_Exercise_
Word for word, transcribe the lines below and drop the pictures.

● ● ●

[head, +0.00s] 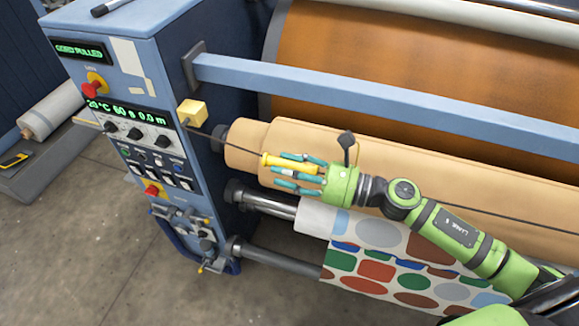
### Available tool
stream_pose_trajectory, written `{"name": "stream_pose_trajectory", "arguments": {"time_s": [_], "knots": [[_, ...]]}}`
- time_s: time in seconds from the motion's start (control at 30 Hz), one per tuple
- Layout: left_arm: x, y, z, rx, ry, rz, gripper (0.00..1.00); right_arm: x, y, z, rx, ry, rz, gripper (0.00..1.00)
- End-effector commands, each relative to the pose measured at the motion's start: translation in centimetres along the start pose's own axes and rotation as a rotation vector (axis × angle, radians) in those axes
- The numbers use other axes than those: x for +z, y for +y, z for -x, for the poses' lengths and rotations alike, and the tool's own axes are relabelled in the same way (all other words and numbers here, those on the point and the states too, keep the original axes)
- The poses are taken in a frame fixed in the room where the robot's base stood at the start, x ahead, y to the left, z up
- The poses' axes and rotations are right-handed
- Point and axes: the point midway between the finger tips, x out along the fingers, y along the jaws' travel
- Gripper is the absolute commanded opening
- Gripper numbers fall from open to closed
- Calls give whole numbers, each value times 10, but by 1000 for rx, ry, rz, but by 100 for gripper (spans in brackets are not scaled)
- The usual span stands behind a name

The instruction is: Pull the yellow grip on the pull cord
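The yellow grip (272,160) sits on the dark pull cord (235,147), in front of the tan roll. The cord runs from a yellow box (192,112) on the blue cabinet, and a dark line continues right beyond my gripper. My right gripper (292,172) is at the grip, its teal fingers lying alongside and around it. The grip passes between the upper finger and the lower ones. Its right part is partly hidden by the fingers and palm. I cannot tell whether the fingers press on it. My left gripper is not in view.
The control cabinet (125,60) has a green-lit display (80,51) that seems to read "CORD PULLED". A blue bar (380,95) crosses above the tan roll (400,165). Patterned fabric (385,265) hangs below my right arm. Floor at lower left is clear.

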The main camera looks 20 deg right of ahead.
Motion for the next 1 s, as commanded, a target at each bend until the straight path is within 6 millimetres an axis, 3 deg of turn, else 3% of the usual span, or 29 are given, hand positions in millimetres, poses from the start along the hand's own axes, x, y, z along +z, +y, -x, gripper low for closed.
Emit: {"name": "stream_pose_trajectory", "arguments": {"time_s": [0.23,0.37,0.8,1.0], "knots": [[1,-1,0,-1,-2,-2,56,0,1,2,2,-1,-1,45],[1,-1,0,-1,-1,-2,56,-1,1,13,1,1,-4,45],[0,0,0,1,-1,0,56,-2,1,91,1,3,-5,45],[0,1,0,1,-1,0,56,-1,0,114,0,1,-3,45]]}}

● ● ●

_Task solution_
[head, +0.00s] 
### Available tool
stream_pose_trajectory, written `{"name": "stream_pose_trajectory", "arguments": {"time_s": [_], "knots": [[_, ...]]}}`
- time_s: time in seconds from the motion's start (control at 30 Hz), one per tuple
- Layout: left_arm: x, y, z, rx, ry, rz, gripper (0.00..1.00); right_arm: x, y, z, rx, ry, rz, gripper (0.00..1.00)
- End-effector commands, each relative to the pose measured at the motion's start: translation in centimetres along the start pose's own axes and rotation as a rotation vector (axis × angle, radians) in those axes
- The numbers use other axes than those: x for +z, y for +y, z for -x, for the poses' lengths and rotations alike, and the tool's own axes are relabelled in the same way (all other words and numbers here, those on the point and the states too, keep the original axes)
- The poses are taken in a frame fixed in the room where the robot's base stood at the start, x ahead, y to the left, z up
- The poses' axes and rotations are right-handed
- Point and axes: the point midway between the finger tips, x out along the fingers, y along the jaws' travel
- Gripper is the absolute commanded opening
- Gripper numbers fall from open to closed
- Calls give whole numbers, each value times 10, but by 1000 for rx, ry, rz, but by 100 for gripper (spans in brackets are not scaled)
- The usual span stands behind a name

The instruction is: Pull the yellow grip on the pull cord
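The yellow grip (272,160) sits on the dark pull cord (235,147), in front of the tan roll. The cord runs from a yellow box (192,112) on the blue cabinet, and a dark line continues right beyond my gripper. My right gripper (292,172) is at the grip, its teal fingers lying alongside and around it. The grip passes between the upper finger and the lower ones. Its right part is partly hidden by the fingers and palm. I cannot tell whether the fingers press on it. My left gripper is not in view.
The control cabinet (125,60) has a green-lit display (80,51) that seems to read "CORD PULLED". A blue bar (380,95) crosses above the tan roll (400,165). Patterned fabric (385,265) hangs below my right arm. Floor at lower left is clear.

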The main camera looks 20 deg right of ahead.
Motion for the next 1 s, as commanded, a target at each bend until the straight path is within 6 millimetres an axis, 3 deg of turn, else 3% of the usual span, or 29 are given, hand positions in millimetres, poses from the start along the hand's own axes, x, y, z along +z, +y, -x, gripper low for closed.
Emit: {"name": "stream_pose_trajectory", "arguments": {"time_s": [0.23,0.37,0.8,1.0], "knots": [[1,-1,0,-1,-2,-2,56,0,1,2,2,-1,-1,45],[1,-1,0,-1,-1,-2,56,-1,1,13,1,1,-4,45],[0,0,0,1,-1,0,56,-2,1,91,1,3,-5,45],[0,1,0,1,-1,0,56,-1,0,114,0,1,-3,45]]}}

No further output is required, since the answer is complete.